Przypomnijmy, że Bachmut padł 21 maja, po bitwie toczonej od sierpnia zeszłego roku. Charakterystyczne jest, że z Siłami Zbrojnymi Ukrainy (SBU) walczyła nie regularna armia rosyjska, ale prywatna kompania wojskowa PKW Wagner, zwana również Grupą Wagnera. W bitwę w szczytowym okresie zmagań, według jej właściciela Jewgienija Prigożyna, było zaangażowanych ok. 50 tys. wagnerowców. Od 1 czerwca, plus minus 10 dni – jak to określił w jednym z wywiadów Prigożyn, wagnerowcy wycofują się w głąb Federacji Rosyjskiej, do swych obozów, a w Bachmucie zastępują ich żołnierze Sił Zbrojnych Federacji Rosyjskiej.
Wracając do ostatniego sondaży Centrum Lewady. Otóż jedyny rosyjski sukces odniesiony w wojnie z Ukrainą od prawie roku wcale nie spowodował wzrostu zainteresowania toczącym się konfliktem. Jest prawie taki sam jak w kwietniu. Jeśli uznać wyniki sondażu za miarodajne, to Władimir Putin ma stosunkowo duże poparcie w społeczeństwie dla prowadzonej polityki. Może nie takie, którego by oczekiwał, ale jeśli ponad połowa ankietowanych uważa, że SWO (specjalna operacji wojskowa) przebiega pomyślnie, to Kreml może być zadowolony.
Zauważyć trzeba, że wspomniany Prigożyn coraz częściej używa w swoich wywiadach pojęcia „wojna” zamiast „SWO” czy „specopieracja”, za co wedle rosyjskiego prawa można być ukaranym, nie tylko grzywną, ale i więzieniem. Mocno krytykuje oficjalną propagandę, stwierdzając, że robi ona więcej – z jego oczywiście punktu widzenia – więcej szkody (dla rosyjskich celów strategicznych) niż pożytku. Tymczasem to telewizja jest głównym źródłem informacji o wojnie z Ukrainą.
Najwyższe poparcie dla działań rosyjskich sił zbrojnych na Ukrainie wyrażają ci, którzy ufają telewizji (87 proc.) i aprobują działania prezydenta (85 proc.), a także respondenci w wieku 55 lat i więcej (83 proc.), mężczyźni (80 proc.).
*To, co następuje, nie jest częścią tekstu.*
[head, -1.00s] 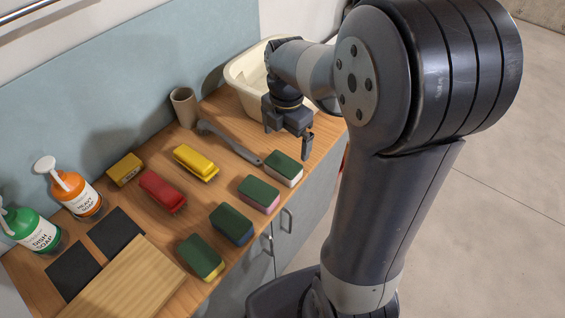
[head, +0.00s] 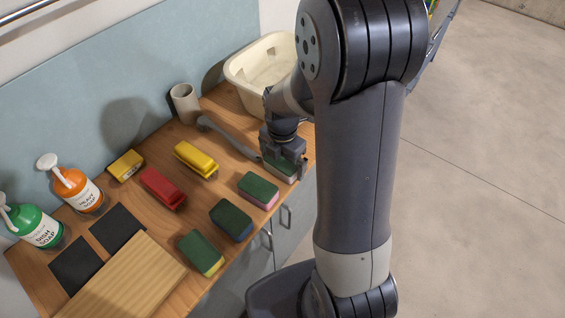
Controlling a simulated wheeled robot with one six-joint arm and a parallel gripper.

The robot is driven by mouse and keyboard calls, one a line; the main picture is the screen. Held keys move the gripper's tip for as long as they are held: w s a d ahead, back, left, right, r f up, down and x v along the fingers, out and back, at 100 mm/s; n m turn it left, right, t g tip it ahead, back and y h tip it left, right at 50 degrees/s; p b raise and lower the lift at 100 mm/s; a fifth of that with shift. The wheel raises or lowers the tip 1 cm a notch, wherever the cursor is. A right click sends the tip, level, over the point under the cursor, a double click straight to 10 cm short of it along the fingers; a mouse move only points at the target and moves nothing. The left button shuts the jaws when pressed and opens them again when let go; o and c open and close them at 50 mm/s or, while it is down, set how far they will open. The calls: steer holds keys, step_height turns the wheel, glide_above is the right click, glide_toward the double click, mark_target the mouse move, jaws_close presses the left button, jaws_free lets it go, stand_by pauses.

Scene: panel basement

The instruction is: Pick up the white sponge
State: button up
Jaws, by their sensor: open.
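The white sponge (head: 287,174), with a dark green top, lies at the right end of the sponge row, near the counter's front edge. It is largely hidden under my gripper. My gripper (head: 282,164) is open and pointing down, right over this sponge, with its fingers low around or beside it. I cannot tell whether they touch it.
A pink-sided sponge (head: 258,190), a blue-sided one (head: 231,220) and a yellow-sided one (head: 201,253) lie to the left. A long-handled brush (head: 229,137) lies close behind my gripper. A cream basin (head: 262,68) stands beyond; yellow (head: 196,159) and red (head: 162,187) brushes lie further left.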

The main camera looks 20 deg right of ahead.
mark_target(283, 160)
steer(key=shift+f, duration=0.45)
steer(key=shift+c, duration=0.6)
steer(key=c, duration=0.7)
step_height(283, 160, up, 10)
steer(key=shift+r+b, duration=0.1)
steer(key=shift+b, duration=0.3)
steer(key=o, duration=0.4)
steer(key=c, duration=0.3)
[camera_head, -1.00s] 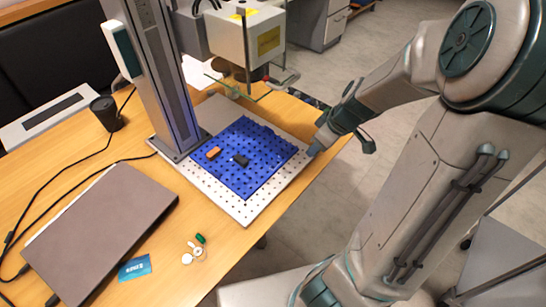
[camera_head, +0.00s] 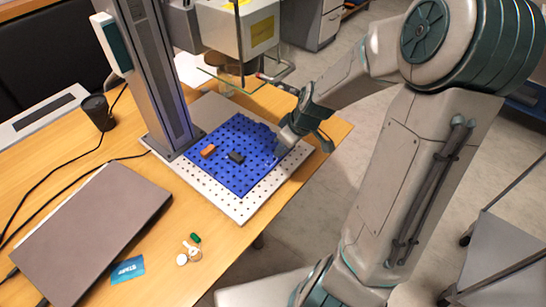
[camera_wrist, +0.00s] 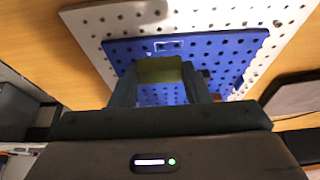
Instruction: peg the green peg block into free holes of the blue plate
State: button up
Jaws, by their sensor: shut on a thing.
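The blue plate (camera_head: 232,180), with a grid of holes, lies on a white perforated board (camera_head: 242,208). An orange block (camera_head: 208,151) and a dark block (camera_head: 236,157) sit on the plate. My gripper (camera_head: 284,150) is at the plate's right corner, low over it. In the wrist view my gripper (camera_wrist: 160,85) is shut on the olive-green peg block (camera_wrist: 158,70), with the blue plate (camera_wrist: 228,50) behind it. The block's underside and pegs are hidden, so I cannot tell whether it touches the plate. In the head view my gripper hides the block.
The laser marker's column (camera_head: 155,80) and its head (camera_head: 245,30) stand behind the plate.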

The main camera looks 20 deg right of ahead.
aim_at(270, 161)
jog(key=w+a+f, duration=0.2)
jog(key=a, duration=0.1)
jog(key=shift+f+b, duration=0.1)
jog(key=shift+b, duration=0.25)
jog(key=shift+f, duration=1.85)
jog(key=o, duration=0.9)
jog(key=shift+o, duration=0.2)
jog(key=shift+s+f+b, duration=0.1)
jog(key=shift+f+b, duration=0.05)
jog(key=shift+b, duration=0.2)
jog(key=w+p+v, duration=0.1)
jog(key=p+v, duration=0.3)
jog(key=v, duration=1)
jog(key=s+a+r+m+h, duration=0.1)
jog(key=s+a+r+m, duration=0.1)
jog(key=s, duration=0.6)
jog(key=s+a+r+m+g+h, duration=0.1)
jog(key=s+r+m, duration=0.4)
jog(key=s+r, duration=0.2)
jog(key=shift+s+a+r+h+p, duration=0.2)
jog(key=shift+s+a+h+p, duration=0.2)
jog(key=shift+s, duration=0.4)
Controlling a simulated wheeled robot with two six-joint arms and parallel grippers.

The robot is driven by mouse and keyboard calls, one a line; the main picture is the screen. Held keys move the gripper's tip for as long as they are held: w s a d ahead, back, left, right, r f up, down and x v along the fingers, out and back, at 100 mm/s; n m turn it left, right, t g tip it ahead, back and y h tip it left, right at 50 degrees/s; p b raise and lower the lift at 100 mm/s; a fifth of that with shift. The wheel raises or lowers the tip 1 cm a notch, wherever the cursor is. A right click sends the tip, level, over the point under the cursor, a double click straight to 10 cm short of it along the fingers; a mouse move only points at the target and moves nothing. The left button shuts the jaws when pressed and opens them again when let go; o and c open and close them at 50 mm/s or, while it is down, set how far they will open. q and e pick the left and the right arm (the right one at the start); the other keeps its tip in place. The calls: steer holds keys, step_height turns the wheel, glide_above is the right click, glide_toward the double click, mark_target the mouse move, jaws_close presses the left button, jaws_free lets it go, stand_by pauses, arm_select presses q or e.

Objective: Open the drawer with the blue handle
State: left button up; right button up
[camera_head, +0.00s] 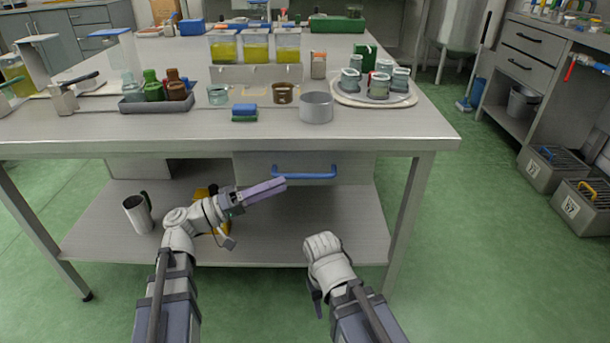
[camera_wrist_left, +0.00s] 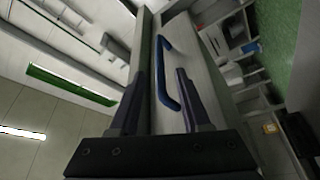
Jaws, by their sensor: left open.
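The drawer (camera_head: 255,167) is set under the worktop of the steel table, its front facing me, and it looks shut. Its blue bar handle (camera_head: 304,175) runs level across the front. My left gripper (camera_head: 283,182) is at the handle's left end in the head view, its fingers pointing right. In the left wrist view the fingers (camera_wrist_left: 157,75) are apart and the blue handle (camera_wrist_left: 163,85) shows between and beyond them, with no clear contact. My right arm's wrist (camera_head: 328,258) is low, right of the left gripper; its fingers cannot be made out.
The tabletop (camera_head: 270,132) holds a grey pot (camera_head: 316,107), a blue-green sponge (camera_head: 244,113), a tray of bottles and a round tray of jars. A mug (camera_head: 138,213) stands on the lower shelf (camera_head: 275,250). The table leg (camera_head: 408,215) is at right; green floor lies beyond.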

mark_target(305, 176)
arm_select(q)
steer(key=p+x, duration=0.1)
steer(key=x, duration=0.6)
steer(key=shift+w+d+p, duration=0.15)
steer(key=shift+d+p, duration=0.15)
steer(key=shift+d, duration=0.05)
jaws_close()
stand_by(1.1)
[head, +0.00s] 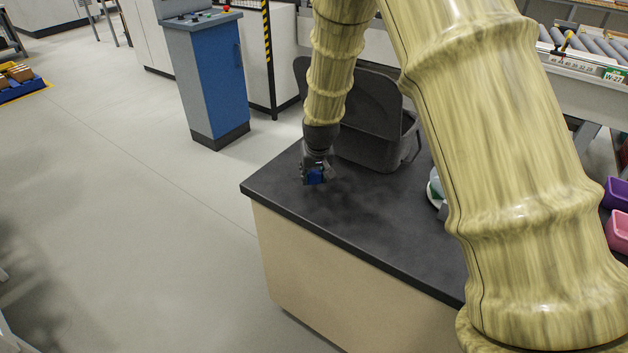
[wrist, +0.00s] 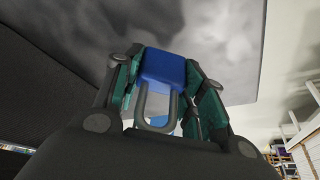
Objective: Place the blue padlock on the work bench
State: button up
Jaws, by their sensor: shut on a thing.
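The blue padlock (wrist: 163,66) is held between the fingers of my gripper (wrist: 165,85) in the wrist view. Its blue body points away from the camera and its grey shackle faces the palm. In the head view the padlock (head: 316,176) shows as a small blue patch in my gripper (head: 317,172), low over the dark top of the work bench (head: 345,207), near its far left corner. I cannot tell whether the padlock touches the bench top.
A dark grey open bin (head: 375,125) stands on the bench just behind and right of my gripper. A round whitish and green thing (head: 436,188) is partly hidden by my arm. The bench's left edge is close to the gripper. The bench top in front is clear.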

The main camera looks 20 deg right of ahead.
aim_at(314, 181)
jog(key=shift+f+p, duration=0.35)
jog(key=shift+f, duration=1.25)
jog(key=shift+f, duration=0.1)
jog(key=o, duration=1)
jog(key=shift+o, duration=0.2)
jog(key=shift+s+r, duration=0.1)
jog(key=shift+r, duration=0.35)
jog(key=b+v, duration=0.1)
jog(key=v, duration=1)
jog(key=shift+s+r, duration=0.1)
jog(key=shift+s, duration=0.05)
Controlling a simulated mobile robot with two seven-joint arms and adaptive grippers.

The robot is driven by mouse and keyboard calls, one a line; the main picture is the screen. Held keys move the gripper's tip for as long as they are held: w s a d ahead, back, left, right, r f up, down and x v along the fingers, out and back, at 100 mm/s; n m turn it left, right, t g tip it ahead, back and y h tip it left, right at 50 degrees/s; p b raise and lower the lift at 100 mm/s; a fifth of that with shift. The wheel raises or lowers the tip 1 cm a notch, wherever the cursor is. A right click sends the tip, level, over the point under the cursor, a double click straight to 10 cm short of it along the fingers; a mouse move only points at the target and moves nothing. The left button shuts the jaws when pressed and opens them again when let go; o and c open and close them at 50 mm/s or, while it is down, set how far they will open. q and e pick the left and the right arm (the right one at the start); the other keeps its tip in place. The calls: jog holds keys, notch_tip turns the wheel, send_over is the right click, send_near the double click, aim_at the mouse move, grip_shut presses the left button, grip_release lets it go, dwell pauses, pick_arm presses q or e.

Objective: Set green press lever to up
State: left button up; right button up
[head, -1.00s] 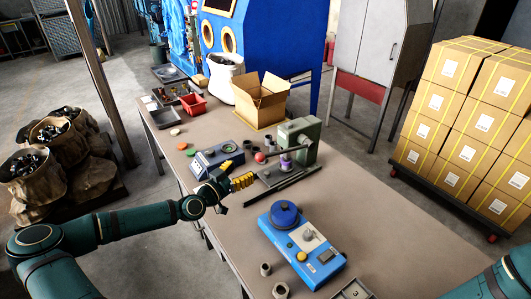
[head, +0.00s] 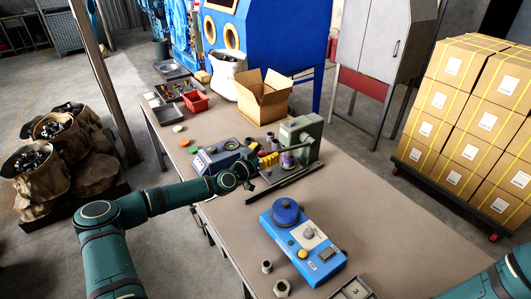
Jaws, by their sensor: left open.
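The green press (head: 305,135) stands upright near the middle of the table (head: 385,235), with a purple-grey part (head: 288,160) under its head. My left arm reaches in from the left, and my left gripper (head: 268,160) is open, its yellow fingers beside the left of the press, where the lever's red ball knob was visible. The gripper now largely hides the lever and knob, so I cannot tell whether they touch or how the lever is set. Only part of my right arm shows in the lower right corner; its gripper is out of view.
A blue device with a round top (head: 285,212) sits in front of the press. A blue-grey device (head: 218,157) is left of it. An open cardboard box (head: 263,98) and a red bin (head: 195,102) stand behind. The table's right side is mostly clear.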

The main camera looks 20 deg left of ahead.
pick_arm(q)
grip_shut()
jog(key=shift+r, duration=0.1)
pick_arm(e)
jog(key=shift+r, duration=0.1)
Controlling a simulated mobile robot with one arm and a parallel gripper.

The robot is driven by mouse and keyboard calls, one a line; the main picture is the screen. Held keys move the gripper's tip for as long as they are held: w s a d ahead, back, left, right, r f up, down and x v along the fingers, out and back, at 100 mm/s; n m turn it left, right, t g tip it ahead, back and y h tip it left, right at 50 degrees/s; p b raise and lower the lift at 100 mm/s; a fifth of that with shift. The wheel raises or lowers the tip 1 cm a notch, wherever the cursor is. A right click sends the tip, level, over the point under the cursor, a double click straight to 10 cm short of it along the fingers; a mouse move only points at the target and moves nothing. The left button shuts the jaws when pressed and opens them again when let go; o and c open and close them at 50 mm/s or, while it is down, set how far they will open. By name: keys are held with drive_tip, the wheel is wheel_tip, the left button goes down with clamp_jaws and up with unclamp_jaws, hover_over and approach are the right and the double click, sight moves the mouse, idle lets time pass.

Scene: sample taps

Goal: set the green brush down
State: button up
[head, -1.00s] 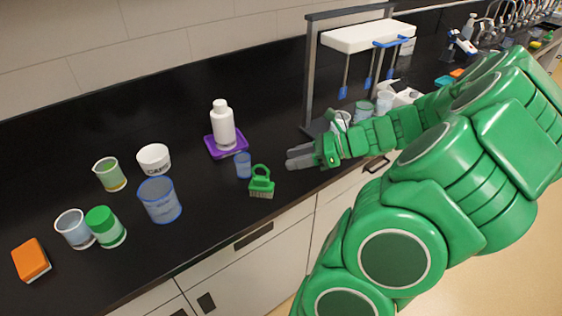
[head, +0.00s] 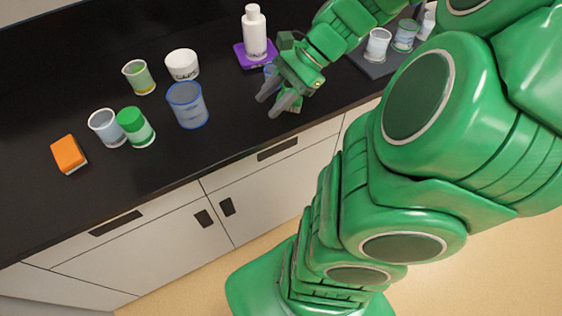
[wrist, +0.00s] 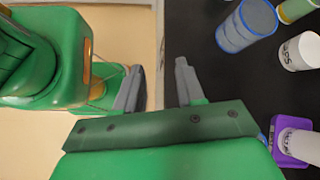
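The brush cannot be made out in the wrist view.
A small blue cup (head: 269,70) is partly hidden by my gripper. A white bottle (head: 254,32) stands on a purple pad (head: 240,57). The counter's front left is clear.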

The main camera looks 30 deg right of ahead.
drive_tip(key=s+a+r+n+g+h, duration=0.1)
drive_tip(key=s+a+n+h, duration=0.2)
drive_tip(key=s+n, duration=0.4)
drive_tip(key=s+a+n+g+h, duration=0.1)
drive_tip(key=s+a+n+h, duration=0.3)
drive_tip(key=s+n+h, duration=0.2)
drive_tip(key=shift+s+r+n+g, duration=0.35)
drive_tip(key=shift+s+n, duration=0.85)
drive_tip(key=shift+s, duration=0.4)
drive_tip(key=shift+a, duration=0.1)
Najniższe poparcie obserwuje się wśród tych – co wydaje się oczywistością – którzy nie aprobują polityki Putina (35 proc,). Rzadziej swoje poparcie okazują też ludzie młodzi (62 proc. wśród respondentów w wieku 18-24 lata) i kobiety (74 proc.), a także ci, którzy nie ufają żadnym źródłom informacji (66 proc.).
Charakterystyczne jest, że nie każdy popierający SWO lub niepopierający z zainteresowaniem śledzi to, co dzieje się na Ukrainie. „Bardzo uważnie” obserwuje je 21 proc. respondowanych (w kwietniu – 24 proc.). Aż 45 proc. pobieżnie obserwuje wojenną sytuację, albo wcale nie jest zainteresowana taką wiedzą. W kolejnym badaniu Centrum Lewady może okazać się, że wzrosło zainteresowanie SWO. Nie tyle z jej sukcesów, co z tego faktu, że atakowane jest terytorium „starej” Rosji w obwodzie briańskim przez „grupy rosyjskich zdrajców-terrorystów”, a i w Moskwie drony niewiadomego pochodzenia rozbijają się o budynki; zresztą nie tylko w stolicy FR.
Zdaniem Progiżyna (jawnie konfrontującego się z ministrem obrony FR Siergiejem Szojgu, którego nazywa „okołowojskowym”) Ukraina prowadzi w obwodzie briańskim rozpoznanie walką. Właściciel Grupy Wagnera nie wyklucza, że z czasem w Rosji mogą dać znać o sobie ukraińskie jednostki SBU (dwie ochotnicze rosyjskie formacje, które weszły na kilka kilometrów w głąb Rosji są ich częścią).